I want to thank you all for the great discussion. I certainly will go review electrical theory.
Thanks again
-- Bob Johsnon
I hope your review will fascinate you and not frustrate you. If you are fascinated, troubleshooting will fun, great fun, actually. If you are frustrated, troubleshooting will be something you will become to hate.
I became fascinated with electricity decades ago. I own a bunch of test equipment, nothing real fancy. I have three 'Meggers'. I also have a geiger counter, but so far it's been a conversation piece. My hobby is amateur radio, which can delve into some pretty deep theory. For instance, do you know that there are three types of reactive impedance? Besides inductive and capacitive, we also have radiation reactive impedance. That is how antennas work. A 50 ohm antenna may read a DC short or an open, depending on the design.
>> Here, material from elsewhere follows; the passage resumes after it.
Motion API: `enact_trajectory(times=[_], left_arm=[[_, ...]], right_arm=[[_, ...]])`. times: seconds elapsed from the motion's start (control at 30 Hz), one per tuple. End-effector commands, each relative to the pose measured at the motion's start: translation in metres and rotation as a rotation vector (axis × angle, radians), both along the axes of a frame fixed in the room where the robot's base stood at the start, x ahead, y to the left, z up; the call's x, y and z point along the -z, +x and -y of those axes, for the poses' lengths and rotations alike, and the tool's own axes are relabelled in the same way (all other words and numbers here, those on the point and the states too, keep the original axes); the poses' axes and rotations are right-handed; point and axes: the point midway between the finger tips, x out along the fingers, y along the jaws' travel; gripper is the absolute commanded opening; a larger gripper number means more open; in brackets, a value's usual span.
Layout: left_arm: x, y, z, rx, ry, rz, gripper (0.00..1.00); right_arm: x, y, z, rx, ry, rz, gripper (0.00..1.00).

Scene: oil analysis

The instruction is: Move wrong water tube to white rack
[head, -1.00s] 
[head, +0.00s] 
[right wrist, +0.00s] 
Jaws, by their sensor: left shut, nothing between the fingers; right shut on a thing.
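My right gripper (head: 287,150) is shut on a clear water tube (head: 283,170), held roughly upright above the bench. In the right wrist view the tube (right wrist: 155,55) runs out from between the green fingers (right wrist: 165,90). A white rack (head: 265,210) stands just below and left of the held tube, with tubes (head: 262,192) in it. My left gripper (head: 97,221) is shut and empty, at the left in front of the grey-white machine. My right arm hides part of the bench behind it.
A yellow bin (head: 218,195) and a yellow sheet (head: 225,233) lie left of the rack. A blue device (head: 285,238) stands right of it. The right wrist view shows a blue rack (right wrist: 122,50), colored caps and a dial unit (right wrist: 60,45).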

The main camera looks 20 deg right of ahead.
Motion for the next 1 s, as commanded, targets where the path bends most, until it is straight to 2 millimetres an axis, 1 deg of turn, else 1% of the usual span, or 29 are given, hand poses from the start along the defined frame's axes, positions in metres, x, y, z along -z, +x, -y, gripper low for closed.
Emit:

If you connect an antenna analyzer to an antenna, the capacitive/inductive component is displayed separately from the radiation reactance. An antenna that is resonant at the measured frequency will have no capacitance or inductance but will read 50 ohms (if that is the desired impedance), even if the antenna reads a DC open. That 50 ohms is radiation reactance.
In my entire apprenticeship, radiation reactance wasn't even acknowledged. It wasn't until I became an amateur radio operator and started designing antennas that I found out what it was.
Many people, most in fact, that use the antenna analyzers don't know what they are looking at. All they know is that if the standing wave ratio is less than 1.5:1, the antenna won't make the radio fold back or if there is no fold back circuitry, harm the radio when transmitting.
Most people don't know why an antenna may be resonant at a different frequency than the frequency that has the lowest standing wave ratio.
Many don't know where to connect the analyzer, or what the differences mean in the readings at one end of an antenna feed line and the other.
If you like playing with test equipment, learn as much as you can by reading and talking to others that know the equipment. Then actually play with it. Test known circuits to make sure your readings match what you know exists. Make changes in the circuits (like adding resistors to imitate bad connections) and re-test. Test a bunch of random stuff just to see what is out in the real world.
Like I told Bob, lucky me, my work is play.
I used to work on cars for a living. That sucked. Being an electrician is like being on vacation compared to having to make your living turning wrenches and getting paid by a rate in a book instead of by the hour.